One reason the gas station lost at trial is that its expert report was excluded as net opinion. Expert testimony is inadmissible if it is founded on speculation rather than factual evidence or data. The gas station’s expert report concluded that the dry-cleaner spilled the PCE based on a map showing the highest PCE concentrations near the dry-cleaner and decreasing concentrations towards the gas station. However, the PCE concentrations were more randomly distributed and the LSRP had to inexplicably ignore some samples to make that argument. The expert report also stated that the gas station did not use solvents and, therefore, the PCE must have come from the dry cleaners. That opinion ignored the fact that receipts produced in discovery established that the auto shop used spray cans of solvents. Failure to account for facts does not render an opinion inadmissible, so long as sufficient reasons are set forth to logically support the opinion. Here, the logical support was missing. The remaining conclusions in the report were merely assumptions regarding dry cleaning operations, wholly unsupported by facts or data. Accordingly, the report was excluded, dooming the gas station’s case.

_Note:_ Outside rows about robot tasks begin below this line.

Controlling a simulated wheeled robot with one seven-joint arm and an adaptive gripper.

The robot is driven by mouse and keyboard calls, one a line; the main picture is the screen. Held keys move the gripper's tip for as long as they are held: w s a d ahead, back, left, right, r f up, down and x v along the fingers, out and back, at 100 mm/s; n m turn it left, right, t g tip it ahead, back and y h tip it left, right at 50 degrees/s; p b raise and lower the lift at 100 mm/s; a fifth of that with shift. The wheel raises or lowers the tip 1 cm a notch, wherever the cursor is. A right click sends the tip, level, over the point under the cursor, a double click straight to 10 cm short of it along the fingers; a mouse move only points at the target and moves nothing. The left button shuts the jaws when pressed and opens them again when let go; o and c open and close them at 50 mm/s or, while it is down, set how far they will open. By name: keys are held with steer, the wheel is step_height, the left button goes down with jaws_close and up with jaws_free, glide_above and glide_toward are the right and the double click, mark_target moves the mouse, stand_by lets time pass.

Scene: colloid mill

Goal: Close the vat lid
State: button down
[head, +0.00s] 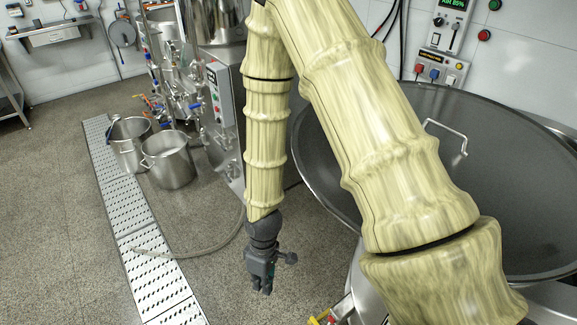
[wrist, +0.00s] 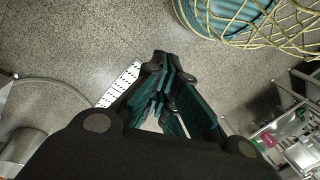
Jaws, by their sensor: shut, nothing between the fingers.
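The vat lid (head: 510,175) is a broad, dark grey round disc with a metal rim at the right of the head view. A bent metal handle (head: 447,126) stands on its face. My arm crosses in front of its left part, so the lid's angle and the vat beneath are hard to make out. My gripper (head: 262,286) hangs over the floor, left of the lid and apart from it. It points down, and its fingers are shut and empty. The fingers also show in the wrist view (wrist: 163,78), where the lid cannot be made out.
Two steel pots (head: 168,158) stand by the perforated floor drain strip (head: 110,185). A steel machine (head: 217,95) with valves stands behind my arm. A hose (head: 195,254) lies on the floor. Control buttons (head: 435,73) are on the wall above the lid. Open floor lies at left.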

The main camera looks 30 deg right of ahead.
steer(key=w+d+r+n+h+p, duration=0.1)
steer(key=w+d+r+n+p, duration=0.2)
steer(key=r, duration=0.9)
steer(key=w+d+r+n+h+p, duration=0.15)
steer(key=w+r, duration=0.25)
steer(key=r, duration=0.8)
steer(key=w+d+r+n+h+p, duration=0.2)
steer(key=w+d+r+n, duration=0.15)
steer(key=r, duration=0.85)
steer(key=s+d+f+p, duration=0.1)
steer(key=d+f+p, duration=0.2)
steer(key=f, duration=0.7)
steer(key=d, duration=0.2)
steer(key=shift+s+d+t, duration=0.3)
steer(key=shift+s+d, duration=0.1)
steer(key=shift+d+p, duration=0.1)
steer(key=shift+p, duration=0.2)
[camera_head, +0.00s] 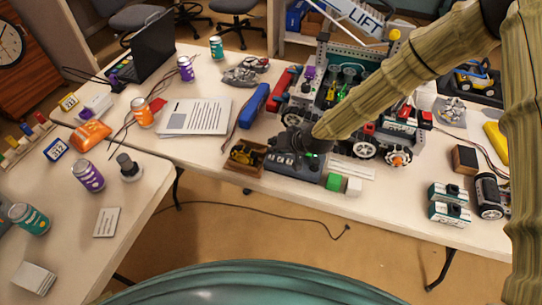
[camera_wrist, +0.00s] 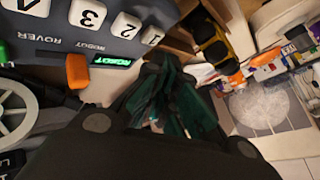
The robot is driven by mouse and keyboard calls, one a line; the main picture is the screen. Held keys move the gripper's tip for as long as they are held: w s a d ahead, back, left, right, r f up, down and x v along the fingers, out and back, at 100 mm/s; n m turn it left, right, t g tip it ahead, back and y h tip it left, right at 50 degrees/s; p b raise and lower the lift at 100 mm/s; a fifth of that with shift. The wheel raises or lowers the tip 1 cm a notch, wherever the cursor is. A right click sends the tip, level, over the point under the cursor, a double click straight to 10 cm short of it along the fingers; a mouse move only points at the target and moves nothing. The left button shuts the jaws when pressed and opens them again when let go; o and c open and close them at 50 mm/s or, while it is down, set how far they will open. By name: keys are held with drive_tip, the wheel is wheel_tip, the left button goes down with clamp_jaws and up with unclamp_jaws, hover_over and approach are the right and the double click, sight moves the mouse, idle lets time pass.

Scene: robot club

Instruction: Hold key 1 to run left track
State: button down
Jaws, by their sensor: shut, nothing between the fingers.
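The dark controller (camera_head: 284,166) lies near the front edge of the table, partly covered by my gripper (camera_head: 303,148). In the wrist view the controller (camera_wrist: 60,42) shows white keys numbered 1 to 4, an orange switch (camera_wrist: 78,70) and a lit green display (camera_wrist: 112,61). Key 1 (camera_wrist: 152,36) is the key closest to my gripper (camera_wrist: 165,72). The dark green fingers are closed together and empty, with their tips just beside the controller's key 1 end. I cannot tell whether they touch it. A wheeled robot (camera_head: 345,95) stands behind the controller.
Papers (camera_head: 195,116) and a blue case (camera_head: 253,105) lie further left. Teal-white devices (camera_head: 449,212) stand at right.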

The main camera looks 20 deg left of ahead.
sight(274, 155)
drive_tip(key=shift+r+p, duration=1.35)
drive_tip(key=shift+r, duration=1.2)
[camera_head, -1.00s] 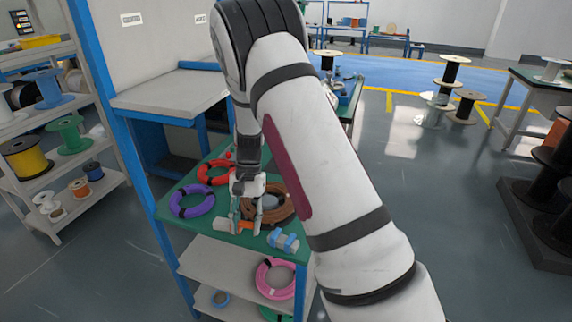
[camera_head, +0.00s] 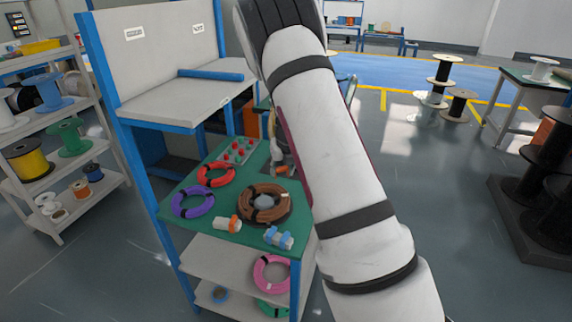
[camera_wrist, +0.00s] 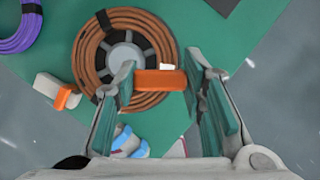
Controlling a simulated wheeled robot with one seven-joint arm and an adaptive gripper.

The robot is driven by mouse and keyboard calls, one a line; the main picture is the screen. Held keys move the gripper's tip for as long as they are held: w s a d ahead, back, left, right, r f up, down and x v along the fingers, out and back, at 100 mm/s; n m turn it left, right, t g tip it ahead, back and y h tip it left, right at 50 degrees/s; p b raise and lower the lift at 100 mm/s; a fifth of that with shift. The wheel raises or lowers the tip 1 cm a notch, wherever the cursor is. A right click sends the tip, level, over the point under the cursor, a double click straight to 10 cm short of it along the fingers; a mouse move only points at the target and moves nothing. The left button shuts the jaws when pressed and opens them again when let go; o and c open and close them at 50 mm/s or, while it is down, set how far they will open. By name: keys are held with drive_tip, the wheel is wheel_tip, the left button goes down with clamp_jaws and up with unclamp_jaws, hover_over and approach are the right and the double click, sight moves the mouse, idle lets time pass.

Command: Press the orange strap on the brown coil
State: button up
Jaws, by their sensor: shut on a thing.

In addition to reminding litigants that expert reports must be grounded in facts, the case also illustrates the risk of retaining your LSRP as a litigation expert. Credibility issues arise when experts defend their own questionable decisions. In this case, the LSRP ignored DEP’s repeated demands to conduct a preliminary assessment which could have helped eliminate the gas station as a potential source of contamination. The expert’s inability to address that and other aspects of the remediation supported the judge’s determination that the expert lacked credibility. An independent expert would have avoided that issue, and likely would have also taken a more critical eye to the LSRP’s prior data collection.

Dry Cleaning Is Not Abnormally Dangerous

The decision also affirmed the trial court’s determination that dry-cleaning is not abnormally dangerous. The harm caused by abnormally dangerous activities is subject to strict liability, which is liability arising without regard to fault. The gas station owners argued that dry-cleaning is abnormally dangerous, and therefore the business owner was personally liable for PCE contamination. The Appellate Division disagreed. In evaluating the six factors used to determine whether an activity is abnormally dangerous, the Court found that dry cleaning is common, useful, and appropriately placed in a strip mall. Somewhat confusingly, the last three factors (high degree of risk, likelihood of great harm, and inability to eliminate risk with reasonable care) were conflated into a finding that the likelihood of harm “was not great” because of precautions taken regarding PCE. By linking the application of strict liability to the particular manner in which the dry cleaner operated, the Court left the door open to fact development regarding future strict liability claims against dry cleaners.